Repeat the whole listing below, word for word.
[Start]
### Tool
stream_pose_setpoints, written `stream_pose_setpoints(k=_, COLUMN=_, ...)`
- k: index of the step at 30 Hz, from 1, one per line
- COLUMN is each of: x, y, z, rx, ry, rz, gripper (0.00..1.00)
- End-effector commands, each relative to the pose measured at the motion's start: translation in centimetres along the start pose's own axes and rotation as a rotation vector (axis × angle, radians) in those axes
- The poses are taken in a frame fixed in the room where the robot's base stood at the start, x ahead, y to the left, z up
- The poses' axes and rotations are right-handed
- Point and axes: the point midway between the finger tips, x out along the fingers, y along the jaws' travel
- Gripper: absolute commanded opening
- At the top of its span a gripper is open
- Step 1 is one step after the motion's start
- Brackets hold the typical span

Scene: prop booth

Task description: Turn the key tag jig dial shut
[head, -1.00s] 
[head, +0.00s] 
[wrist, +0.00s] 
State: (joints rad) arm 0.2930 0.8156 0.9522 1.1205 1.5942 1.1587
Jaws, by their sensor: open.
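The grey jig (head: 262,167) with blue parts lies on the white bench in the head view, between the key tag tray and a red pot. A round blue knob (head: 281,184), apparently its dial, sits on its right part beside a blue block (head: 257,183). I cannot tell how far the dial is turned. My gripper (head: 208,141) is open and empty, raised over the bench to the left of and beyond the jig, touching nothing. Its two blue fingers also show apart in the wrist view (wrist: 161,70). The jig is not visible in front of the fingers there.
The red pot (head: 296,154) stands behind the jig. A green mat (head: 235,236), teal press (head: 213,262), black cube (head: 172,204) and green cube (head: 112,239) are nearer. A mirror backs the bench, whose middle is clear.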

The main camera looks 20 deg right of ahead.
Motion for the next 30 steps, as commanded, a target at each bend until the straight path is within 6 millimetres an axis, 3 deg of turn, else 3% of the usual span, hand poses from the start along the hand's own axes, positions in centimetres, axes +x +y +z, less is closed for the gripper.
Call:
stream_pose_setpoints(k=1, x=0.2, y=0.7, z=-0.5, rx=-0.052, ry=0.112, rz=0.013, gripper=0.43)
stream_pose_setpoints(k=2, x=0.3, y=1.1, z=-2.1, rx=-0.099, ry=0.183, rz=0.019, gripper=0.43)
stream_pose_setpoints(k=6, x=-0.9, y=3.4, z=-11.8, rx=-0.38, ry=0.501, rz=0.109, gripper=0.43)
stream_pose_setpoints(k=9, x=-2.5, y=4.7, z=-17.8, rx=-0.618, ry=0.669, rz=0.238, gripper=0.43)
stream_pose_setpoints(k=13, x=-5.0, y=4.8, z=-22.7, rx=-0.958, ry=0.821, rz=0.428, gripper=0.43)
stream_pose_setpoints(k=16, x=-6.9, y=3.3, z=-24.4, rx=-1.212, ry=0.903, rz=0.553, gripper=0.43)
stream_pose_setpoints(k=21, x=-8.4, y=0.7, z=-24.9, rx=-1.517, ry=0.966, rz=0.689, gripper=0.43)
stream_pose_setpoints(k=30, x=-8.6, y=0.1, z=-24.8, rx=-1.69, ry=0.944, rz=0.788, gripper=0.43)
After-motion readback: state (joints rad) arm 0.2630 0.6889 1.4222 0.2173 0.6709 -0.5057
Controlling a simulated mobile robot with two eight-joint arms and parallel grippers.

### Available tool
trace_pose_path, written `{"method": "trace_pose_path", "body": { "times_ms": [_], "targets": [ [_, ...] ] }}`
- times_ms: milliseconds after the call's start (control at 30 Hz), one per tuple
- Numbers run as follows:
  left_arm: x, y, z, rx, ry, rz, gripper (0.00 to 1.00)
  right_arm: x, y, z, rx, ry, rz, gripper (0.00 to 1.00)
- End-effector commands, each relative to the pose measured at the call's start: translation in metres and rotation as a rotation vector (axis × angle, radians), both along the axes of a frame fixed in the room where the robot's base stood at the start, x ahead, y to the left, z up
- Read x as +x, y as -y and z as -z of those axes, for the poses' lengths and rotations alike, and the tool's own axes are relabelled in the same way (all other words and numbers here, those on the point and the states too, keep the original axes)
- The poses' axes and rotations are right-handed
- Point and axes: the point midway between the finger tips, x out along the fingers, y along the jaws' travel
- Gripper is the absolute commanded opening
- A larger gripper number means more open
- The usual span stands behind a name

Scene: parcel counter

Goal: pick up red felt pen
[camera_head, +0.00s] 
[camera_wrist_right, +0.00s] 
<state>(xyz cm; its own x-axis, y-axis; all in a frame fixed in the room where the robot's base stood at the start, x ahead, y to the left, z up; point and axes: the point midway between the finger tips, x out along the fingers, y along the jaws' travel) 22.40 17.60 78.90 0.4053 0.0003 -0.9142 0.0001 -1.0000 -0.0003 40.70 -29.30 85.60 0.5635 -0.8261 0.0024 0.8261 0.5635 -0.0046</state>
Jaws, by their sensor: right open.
[End]
→ **EXERCISE RESULT**:
### Tool
stream_pose_setpoints, written `stream_pose_setpoints(k=_, COLUMN=_, ...)`
- k: index of the step at 30 Hz, from 1, one per line
- COLUMN is each of: x, y, z, rx, ry, rz, gripper (0.00..1.00)
- End-effector commands, each relative to the pose measured at the motion's start: translation in centimetres along the start pose's own axes and rotation as a rotation vector (axis × angle, radians) in those axes
- The poses are taken in a frame fixed in the room where the robot's base stood at the start, x ahead, y to the left, z up
- The poses' axes and rotations are right-handed
- Point and axes: the point midway between the finger tips, x out along the fingers, y along the jaws' travel
- Gripper: absolute commanded opening
- At the top of its span a gripper is open
- Step 1 is one step after the motion's start
- Brackets hold the typical span

Scene: prop booth

Task description: Turn the key tag jig dial shut
[head, -1.00s] 
[head, +0.00s] 
[wrist, +0.00s] 
State: (joints rad) arm 0.2930 0.8156 0.9522 1.1205 1.5942 1.1587
Jaws, by their sensor: open.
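The grey jig (head: 262,167) with blue parts lies on the white bench in the head view, between the key tag tray and a red pot. A round blue knob (head: 281,184), apparently its dial, sits on its right part beside a blue block (head: 257,183). I cannot tell how far the dial is turned. My gripper (head: 208,141) is open and empty, raised over the bench to the left of and beyond the jig, touching nothing. Its two blue fingers also show apart in the wrist view (wrist: 161,70). The jig is not visible in front of the fingers there.
The red pot (head: 296,154) stands behind the jig. A green mat (head: 235,236), teal press (head: 213,262), black cube (head: 172,204) and green cube (head: 112,239) are nearer. A mirror backs the bench, whose middle is clear.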

The main camera looks 20 deg right of ahead.
Motion for the next 30 steps, as commanded, a target at each bend until the straight path is within 6 millimetres an axis, 3 deg of turn, else 3% of the usual span, hand poses from the start along the hand's own axes, positions in centimetres, axes +x +y +z, less is closed for the gripper.
Call:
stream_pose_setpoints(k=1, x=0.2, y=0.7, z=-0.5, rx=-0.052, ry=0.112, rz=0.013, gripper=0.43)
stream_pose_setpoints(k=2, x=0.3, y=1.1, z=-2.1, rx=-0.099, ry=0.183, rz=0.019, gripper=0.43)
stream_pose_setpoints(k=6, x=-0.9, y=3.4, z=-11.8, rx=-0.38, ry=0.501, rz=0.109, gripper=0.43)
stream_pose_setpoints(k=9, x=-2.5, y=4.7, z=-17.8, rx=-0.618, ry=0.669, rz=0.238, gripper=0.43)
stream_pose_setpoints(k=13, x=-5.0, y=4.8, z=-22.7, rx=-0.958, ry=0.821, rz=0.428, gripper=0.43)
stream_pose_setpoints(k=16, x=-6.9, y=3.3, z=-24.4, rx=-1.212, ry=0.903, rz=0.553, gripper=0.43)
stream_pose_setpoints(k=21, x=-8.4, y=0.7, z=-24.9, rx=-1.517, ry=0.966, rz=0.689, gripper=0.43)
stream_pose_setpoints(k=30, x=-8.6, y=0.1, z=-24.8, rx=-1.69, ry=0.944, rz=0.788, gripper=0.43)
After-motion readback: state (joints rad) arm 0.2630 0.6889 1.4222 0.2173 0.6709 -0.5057
Controlling a simulated mobile robot with two eight-joint arms and parallel grippers.

### Available tool
trace_pose_path, written `{"method": "trace_pose_path", "body": { "times_ms": [_], "targets": [ [_, ...] ] }}`
- times_ms: milliseconds after the call's start (control at 30 Hz), one per tuple
- Numbers run as follows:
  left_arm: x, y, z, rx, ry, rz, gripper (0.00 to 1.00)
  right_arm: x, y, z, rx, ry, rz, gripper (0.00 to 1.00)
- End-effector commands, each relative to the pose measured at the call's start: translation in metres and rotation as a rotation vector (axis × angle, radians), both along the axes of a frame fixed in the room where the robot's base stood at the start, x ahead, y to the left, z up
- Read x as +x, y as -y and z as -z of those axes, for the poses' lengths and rotations alike, and the tool's own axes are relabelled in the same way (all other words and numbers here, those on the point and the states too, keep the original axes)
- The poses' axes and rotations are right-handed
- Point and axes: the point midway between the finger tips, x out along the fingers, y along the jaws' travel
- Gripper is the absolute commanded opening
- A larger gripper number means more open
- The usual span stands behind a name

Scene: parcel counter

Goal: pick up red felt pen
[camera_head, +0.00s] 
[camera_wrist_right, +0.00s] 
<state>(xyz cm; its own x-axis, y-axis; all in a frame fixed in the room where the robot's base stood at the start, x ahead, y to the left, z up; point and axes: the point midway between the finger tips, x out along the fingers, y along the jaws' travel) 22.40 17.60 78.90 0.4053 0.0003 -0.9142 0.0001 -1.0000 -0.0003 40.70 -29.30 85.60 0.5635 -0.8261 0.0024 0.8261 0.5635 -0.0046</state>
Jaws, by their sensor: right open.

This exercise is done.